● INSTRUCTIONS FOR THE TASK
Select the lines that contain "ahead" and copy each of them.
_ _ _ _ _
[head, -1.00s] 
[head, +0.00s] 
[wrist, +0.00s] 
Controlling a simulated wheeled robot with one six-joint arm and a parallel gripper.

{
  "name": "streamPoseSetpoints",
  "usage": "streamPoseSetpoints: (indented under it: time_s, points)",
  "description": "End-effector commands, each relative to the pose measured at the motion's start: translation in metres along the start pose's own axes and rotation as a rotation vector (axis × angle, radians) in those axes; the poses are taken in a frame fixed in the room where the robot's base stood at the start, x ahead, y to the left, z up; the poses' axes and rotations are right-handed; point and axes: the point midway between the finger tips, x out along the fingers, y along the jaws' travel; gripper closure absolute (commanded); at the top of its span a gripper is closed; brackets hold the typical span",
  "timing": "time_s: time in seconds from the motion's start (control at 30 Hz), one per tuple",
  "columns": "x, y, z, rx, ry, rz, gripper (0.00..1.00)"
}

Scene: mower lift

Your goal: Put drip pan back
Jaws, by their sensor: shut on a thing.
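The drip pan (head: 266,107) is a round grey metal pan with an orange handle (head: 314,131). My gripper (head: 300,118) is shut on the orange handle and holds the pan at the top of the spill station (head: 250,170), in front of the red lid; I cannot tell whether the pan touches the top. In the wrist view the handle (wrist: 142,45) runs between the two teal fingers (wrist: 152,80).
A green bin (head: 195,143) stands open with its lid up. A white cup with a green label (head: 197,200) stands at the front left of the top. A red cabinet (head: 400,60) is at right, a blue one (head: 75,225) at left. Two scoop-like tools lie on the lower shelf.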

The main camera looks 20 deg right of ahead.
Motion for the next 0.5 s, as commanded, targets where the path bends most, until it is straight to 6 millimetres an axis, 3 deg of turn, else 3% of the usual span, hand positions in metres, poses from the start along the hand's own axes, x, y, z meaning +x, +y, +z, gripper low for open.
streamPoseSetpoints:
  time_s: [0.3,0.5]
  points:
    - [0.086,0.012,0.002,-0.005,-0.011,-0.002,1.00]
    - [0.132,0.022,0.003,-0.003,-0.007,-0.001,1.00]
_ _ _ _ _
● ANSWER TO THIS EXERCISE
  "description": "End-effector commands, each relative to the pose measured at the motion's start: translation in metres along the start pose's own axes and rotation as a rotation vector (axis × angle, radians) in those axes; the poses are taken in a frame fixed in the room where the robot's base stood at the start, x ahead, y to the left, z up; the poses' axes and rotations are right-handed; point and axes: the point midway between the finger tips, x out along the fingers, y along the jaws' travel; gripper closure absolute (commanded); at the top of its span a gripper is closed; brackets hold the typical span",
The main camera looks 20 deg right of ahead.

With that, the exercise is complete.